▶ Problem statement:
Look through the material below. Copy every line with the string "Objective" in it.

(Stored dataset items)
"""

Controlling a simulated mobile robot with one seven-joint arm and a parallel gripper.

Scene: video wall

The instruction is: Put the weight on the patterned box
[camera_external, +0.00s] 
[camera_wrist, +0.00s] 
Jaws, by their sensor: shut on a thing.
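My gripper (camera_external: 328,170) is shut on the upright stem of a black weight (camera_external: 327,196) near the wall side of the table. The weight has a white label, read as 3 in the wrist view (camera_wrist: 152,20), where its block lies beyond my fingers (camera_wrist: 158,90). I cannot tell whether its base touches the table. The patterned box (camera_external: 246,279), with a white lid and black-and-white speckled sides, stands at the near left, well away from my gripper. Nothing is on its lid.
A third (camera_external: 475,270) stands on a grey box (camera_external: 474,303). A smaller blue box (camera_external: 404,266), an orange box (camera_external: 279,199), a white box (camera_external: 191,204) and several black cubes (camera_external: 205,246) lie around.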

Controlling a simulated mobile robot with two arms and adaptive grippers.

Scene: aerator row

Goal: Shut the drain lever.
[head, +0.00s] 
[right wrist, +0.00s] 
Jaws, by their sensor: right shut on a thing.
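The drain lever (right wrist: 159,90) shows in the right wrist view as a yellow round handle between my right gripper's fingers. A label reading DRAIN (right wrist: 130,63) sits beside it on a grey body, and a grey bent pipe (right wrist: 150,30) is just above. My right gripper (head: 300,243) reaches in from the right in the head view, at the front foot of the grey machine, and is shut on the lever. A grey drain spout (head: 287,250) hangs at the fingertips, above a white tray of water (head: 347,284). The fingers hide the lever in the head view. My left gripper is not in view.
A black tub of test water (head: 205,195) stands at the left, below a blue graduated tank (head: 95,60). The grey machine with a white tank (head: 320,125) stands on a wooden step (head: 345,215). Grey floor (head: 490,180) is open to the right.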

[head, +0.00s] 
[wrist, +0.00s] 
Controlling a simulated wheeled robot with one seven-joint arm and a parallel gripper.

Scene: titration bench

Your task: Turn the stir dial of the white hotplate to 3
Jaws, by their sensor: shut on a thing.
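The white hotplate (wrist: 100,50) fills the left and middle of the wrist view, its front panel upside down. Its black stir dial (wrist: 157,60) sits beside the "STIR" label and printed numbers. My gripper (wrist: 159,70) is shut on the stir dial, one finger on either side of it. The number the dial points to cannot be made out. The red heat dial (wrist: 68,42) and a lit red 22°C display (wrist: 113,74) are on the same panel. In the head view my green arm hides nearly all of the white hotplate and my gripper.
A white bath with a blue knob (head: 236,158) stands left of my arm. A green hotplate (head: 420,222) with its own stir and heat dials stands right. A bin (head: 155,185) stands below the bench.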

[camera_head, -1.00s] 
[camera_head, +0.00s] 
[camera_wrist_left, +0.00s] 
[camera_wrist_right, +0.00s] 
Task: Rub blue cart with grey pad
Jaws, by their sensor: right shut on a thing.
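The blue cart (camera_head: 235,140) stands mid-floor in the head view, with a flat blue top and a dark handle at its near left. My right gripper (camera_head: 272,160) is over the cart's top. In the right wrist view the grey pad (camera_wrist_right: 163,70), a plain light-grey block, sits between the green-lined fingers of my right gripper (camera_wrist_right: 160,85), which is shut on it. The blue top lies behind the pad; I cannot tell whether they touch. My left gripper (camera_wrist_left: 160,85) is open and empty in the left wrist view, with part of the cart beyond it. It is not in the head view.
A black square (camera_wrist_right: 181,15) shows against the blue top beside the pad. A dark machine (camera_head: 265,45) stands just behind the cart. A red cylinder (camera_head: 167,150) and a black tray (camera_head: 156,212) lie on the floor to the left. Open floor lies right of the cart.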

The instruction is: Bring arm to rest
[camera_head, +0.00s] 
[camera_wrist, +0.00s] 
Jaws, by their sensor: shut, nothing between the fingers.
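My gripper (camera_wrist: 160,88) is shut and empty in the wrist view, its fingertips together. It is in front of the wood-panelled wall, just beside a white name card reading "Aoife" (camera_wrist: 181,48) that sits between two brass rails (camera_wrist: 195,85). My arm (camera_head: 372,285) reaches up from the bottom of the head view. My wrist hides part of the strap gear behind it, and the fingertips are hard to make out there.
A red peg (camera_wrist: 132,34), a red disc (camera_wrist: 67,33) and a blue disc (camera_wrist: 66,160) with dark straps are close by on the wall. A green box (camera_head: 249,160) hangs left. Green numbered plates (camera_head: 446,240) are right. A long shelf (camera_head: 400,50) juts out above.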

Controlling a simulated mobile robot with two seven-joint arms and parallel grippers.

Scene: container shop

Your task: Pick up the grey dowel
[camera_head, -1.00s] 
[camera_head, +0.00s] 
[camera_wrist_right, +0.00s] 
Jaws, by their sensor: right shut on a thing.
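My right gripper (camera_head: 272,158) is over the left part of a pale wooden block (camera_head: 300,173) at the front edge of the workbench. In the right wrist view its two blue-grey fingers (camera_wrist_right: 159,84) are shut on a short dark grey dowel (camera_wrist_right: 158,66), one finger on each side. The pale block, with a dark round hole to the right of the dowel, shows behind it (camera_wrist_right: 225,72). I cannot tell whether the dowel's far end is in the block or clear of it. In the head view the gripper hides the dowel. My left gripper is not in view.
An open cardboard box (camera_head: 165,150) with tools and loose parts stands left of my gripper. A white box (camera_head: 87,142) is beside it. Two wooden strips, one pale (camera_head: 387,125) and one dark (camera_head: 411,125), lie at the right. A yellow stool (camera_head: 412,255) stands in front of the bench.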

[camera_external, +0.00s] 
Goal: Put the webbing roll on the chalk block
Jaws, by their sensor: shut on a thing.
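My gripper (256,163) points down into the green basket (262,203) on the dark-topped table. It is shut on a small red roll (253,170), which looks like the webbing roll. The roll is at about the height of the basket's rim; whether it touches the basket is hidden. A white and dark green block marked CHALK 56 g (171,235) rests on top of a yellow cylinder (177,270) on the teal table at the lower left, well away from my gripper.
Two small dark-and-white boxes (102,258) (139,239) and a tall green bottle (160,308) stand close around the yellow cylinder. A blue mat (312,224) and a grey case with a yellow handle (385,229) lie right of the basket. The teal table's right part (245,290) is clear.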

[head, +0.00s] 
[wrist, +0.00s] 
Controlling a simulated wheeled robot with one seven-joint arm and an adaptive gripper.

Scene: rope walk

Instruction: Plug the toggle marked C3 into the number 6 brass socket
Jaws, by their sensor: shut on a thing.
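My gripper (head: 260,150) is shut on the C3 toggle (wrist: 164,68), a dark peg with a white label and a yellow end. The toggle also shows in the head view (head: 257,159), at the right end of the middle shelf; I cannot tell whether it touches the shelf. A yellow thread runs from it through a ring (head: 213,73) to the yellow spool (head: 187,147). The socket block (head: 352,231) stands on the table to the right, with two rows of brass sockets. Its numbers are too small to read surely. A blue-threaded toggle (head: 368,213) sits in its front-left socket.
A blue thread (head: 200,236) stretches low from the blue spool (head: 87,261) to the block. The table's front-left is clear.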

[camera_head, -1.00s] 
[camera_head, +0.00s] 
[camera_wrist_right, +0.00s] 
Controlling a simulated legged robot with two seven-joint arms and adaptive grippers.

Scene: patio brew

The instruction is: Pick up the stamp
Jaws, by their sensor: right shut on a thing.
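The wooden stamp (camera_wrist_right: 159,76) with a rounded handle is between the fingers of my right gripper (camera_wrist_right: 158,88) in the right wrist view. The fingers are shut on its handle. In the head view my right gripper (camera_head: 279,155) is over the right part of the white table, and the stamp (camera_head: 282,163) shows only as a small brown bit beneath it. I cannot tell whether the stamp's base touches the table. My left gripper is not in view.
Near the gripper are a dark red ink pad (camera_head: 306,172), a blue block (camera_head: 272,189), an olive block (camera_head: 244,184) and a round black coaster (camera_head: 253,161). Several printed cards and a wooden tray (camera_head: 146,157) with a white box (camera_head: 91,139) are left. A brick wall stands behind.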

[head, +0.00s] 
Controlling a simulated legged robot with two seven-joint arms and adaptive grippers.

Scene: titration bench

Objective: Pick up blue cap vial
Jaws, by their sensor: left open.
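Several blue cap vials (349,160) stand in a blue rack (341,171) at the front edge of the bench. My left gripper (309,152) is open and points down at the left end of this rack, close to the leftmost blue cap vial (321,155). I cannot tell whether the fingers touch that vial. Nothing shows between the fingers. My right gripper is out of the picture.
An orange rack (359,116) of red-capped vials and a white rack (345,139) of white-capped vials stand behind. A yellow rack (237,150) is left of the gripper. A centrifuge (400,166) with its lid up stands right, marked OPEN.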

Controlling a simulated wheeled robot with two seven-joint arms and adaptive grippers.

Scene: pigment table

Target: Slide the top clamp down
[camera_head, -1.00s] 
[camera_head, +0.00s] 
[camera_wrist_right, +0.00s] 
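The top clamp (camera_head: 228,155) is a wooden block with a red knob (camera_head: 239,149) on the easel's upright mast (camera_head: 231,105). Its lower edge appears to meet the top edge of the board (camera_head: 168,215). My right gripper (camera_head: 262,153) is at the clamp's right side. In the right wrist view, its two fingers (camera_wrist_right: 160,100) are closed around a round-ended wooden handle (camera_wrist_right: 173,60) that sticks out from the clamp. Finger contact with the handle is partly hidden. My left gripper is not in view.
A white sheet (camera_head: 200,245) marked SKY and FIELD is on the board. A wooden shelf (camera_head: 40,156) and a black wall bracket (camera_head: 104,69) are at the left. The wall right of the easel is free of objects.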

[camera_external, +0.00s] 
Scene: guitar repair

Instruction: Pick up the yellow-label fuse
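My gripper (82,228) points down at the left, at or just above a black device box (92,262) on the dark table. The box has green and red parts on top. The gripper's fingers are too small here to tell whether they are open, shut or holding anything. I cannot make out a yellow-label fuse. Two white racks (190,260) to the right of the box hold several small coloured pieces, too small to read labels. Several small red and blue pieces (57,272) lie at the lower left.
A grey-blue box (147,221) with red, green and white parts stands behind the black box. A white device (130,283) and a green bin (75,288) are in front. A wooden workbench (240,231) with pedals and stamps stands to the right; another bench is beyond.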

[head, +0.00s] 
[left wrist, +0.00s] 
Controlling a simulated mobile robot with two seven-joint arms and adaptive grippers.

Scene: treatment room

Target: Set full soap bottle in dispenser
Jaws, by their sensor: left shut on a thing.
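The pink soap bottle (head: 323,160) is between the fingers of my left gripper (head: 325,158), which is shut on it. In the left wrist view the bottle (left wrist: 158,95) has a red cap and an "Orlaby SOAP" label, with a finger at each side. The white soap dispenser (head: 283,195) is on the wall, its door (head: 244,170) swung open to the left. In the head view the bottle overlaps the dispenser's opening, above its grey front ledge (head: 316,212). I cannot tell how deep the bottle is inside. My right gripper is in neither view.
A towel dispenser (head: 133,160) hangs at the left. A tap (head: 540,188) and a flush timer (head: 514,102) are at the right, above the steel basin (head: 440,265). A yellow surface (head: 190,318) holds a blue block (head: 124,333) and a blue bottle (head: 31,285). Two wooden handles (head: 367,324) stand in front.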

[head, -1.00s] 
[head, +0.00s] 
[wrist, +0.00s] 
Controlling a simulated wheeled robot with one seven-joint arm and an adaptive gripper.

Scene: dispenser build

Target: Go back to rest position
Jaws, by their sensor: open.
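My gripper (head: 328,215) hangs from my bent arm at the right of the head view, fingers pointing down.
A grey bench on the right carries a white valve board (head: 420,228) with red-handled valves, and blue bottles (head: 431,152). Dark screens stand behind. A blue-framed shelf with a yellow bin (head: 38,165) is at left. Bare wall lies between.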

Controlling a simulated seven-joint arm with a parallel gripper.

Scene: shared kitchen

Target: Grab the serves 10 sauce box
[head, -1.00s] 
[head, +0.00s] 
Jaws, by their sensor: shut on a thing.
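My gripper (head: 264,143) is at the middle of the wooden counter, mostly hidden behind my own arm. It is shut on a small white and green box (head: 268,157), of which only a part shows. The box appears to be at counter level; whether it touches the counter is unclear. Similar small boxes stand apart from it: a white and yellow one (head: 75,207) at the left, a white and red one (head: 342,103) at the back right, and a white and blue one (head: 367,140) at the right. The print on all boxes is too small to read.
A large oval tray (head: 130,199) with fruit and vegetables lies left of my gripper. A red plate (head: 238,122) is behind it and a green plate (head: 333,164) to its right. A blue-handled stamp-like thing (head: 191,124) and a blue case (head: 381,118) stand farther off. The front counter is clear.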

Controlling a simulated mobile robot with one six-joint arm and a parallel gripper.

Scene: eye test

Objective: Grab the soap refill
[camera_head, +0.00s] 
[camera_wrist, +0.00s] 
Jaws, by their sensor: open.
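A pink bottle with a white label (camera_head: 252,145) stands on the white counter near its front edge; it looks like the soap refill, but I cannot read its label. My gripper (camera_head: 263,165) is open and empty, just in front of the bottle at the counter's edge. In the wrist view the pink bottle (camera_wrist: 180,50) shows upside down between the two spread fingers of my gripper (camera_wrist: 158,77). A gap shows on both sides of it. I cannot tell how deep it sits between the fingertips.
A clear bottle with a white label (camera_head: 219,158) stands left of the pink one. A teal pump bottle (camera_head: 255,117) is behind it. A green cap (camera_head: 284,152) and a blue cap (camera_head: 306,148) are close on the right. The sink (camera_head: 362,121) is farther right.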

"""

▶ Problem solution:
Objective: Pick up blue cap vial
Objective: Grab the soap refill

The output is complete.